Frank, the oldest, had received an electric Jersey Central switch engine and accessory cars. Paul, the youngest ambulatory, had received a frantic little wind-up. Work crews were assembled and construction began immediately. Wind-up was ready first and the maiden run was a thing of excitement for everyone, even the hardened workers on the main line. She was bouncy, and plucky, and careened gloriously.

There was a temporary diversion while Electric was tooled out for the first time, with her measured acceleration, steady motion and orderly manners coming into the station. But the excitement just didn't seem to be there. Electric represented investment. She'd be around next year and the year after. Her slow measured cycle was a reflection of her life span. Little Wind-up seemed to sense a short existence with much to do in little time. How quickly she got to top speed, how recklessly she consumed her energy, how rapidly she died out. Every trip provided some satisfyingly distinctive incident. Electric's runs seemed always the same, monotonously predictable.
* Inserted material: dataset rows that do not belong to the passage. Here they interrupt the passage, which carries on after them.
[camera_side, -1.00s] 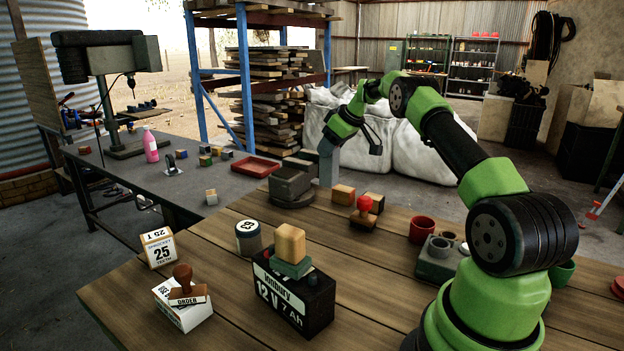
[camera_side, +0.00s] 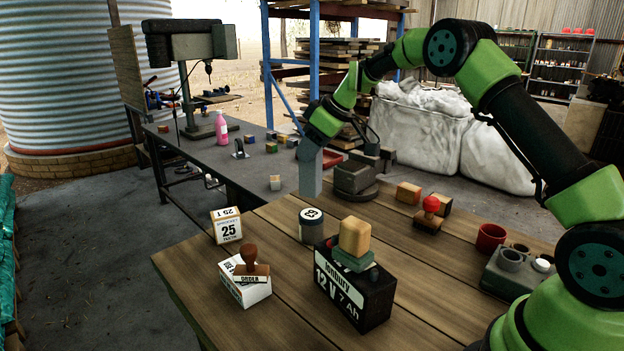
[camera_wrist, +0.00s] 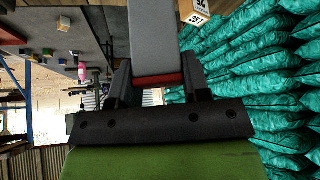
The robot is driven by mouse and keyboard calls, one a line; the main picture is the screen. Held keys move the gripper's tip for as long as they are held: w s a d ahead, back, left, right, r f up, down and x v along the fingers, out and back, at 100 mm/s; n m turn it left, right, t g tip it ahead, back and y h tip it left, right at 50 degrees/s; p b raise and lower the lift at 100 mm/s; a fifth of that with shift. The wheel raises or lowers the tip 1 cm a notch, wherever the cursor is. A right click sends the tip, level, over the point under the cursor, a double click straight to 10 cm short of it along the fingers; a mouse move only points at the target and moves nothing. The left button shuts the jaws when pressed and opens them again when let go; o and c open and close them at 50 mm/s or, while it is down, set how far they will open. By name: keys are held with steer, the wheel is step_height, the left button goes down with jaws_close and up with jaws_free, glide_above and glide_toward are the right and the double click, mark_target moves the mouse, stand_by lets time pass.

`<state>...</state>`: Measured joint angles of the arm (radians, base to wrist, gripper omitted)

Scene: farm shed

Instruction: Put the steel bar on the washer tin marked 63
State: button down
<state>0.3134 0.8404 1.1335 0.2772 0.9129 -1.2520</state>
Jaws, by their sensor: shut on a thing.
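My gripper (camera_wrist: 157,82) is shut on the steel bar (camera_wrist: 152,35), a plain grey block that extends up out of the wrist view between the fingers. In the side view the bar (camera_side: 310,175) hangs upright below my gripper, left of the grey vise in the picture. The washer tin marked 63 (camera_side: 312,230) is a round grey tin with a pale lid, standing on the wooden table. The bar appears above and beyond the tin, apart from it. Nothing lies on the lid.
A black battery (camera_side: 350,295) bearing a green piece and a wooden block stands close to the tin. A box marked 25 (camera_side: 227,230) is to its left. The grey vise (camera_side: 354,180) is behind it. A red-topped stamp (camera_side: 430,212) stands right.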

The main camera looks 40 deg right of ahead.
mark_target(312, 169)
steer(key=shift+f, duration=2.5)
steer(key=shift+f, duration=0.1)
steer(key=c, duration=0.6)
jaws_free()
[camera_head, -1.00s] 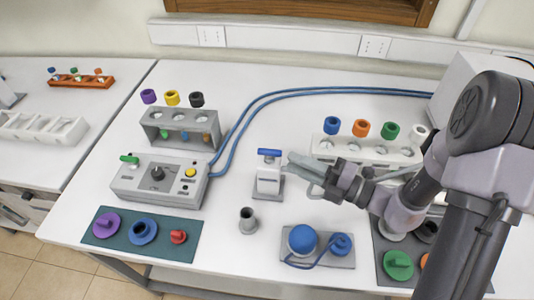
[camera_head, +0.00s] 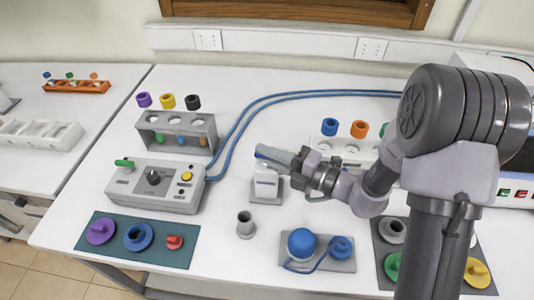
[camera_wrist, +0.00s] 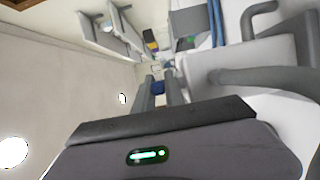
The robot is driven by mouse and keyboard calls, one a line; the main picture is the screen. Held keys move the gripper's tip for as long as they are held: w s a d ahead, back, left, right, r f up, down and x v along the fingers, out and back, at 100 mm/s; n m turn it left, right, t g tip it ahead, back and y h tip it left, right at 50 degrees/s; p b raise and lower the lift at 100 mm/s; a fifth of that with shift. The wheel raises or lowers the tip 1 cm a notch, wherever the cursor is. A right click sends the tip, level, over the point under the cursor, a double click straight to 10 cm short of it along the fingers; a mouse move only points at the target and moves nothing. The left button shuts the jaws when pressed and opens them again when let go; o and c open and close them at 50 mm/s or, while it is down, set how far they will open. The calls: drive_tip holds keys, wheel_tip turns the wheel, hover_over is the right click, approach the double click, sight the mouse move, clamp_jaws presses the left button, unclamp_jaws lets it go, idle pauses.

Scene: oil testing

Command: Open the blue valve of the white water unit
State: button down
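The white water unit (camera_head: 266,180) stands upright on its grey base near the middle of the table. Its blue valve handle (camera_head: 262,155) is at the top and mostly hidden behind my fingers in the head view. My gripper (camera_head: 276,157) reaches in from the right, with its fingertips at the handle. In the wrist view, the two fingers of my gripper (camera_wrist: 162,88) are apart, and the blue valve handle (camera_wrist: 158,88) shows in the gap between them. Whether the fingers touch the handle is not clear.
A grey control box (camera_head: 157,187) with a green lever stands to the left. A small grey cup (camera_head: 245,226) and a plate with blue round parts (camera_head: 318,250) are in front. Blue hoses (camera_head: 250,115) run behind. A rack (camera_head: 345,150) stands behind my arm.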

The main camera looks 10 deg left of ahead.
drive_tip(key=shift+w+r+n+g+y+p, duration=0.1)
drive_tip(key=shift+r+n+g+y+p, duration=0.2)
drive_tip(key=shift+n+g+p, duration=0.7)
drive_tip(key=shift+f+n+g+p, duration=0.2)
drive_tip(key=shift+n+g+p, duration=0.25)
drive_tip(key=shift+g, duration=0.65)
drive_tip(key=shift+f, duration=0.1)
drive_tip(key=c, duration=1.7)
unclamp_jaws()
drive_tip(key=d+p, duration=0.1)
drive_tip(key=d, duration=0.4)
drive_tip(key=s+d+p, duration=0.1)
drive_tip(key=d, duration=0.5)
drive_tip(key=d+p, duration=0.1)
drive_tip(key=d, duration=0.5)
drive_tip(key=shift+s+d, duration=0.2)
Now, electric trains are beautiful things, so steady and precise and so correct in visual detail. They are electrics though. The steam and diesel engine cabs are just facades. They somehow fail to capture the character of what they beautifully portray. They do everything so electrically and thus it is their burden to be almost without a character. Or so it seems to me.

Wind-ups, with their variances in run to run, have an essential character, all their own. They are not pre-occupied with being anything but wind-up trains. But probably there's another reason that even more endears Wind-up to me. She's quite dependent, you know. Electric has no need for Dad. Her Instructions warn that her Guarantee is void if she is not serviced by Authorized Dealer. Not so with Wind-up. I am her Authorized Dealer. She has no factory to go back to. By afternoon, I had re-built her twice and in each following run, she had tried to show gratitude for her reprieve by some extra bit of train derring-do.

Christmas is now yesterday. I am writing these lines in my 'study,' which is any place my desk can he shoved when everyone wants it out of the way. Little ones are again clamoring for attention. Do I hear Missy complaining that her leotard has no flared skirt? How thoughtless of you, leotard. Daddy has had privacy-15 minutes of it-he must be lonesome.

Goodbye for now, Electric. You are pretty sure to be around next year.

A more fervent goodbye to you, Wind-up. New Year's Day is an eternity beyond your life span. You have nearly played out your role. Master Paul's memory, too, is mercifully short. You and he have cooperated in a perfectly matched episode of existence. Little boys are much like Wind-ups. They operate on short supercharged cycles.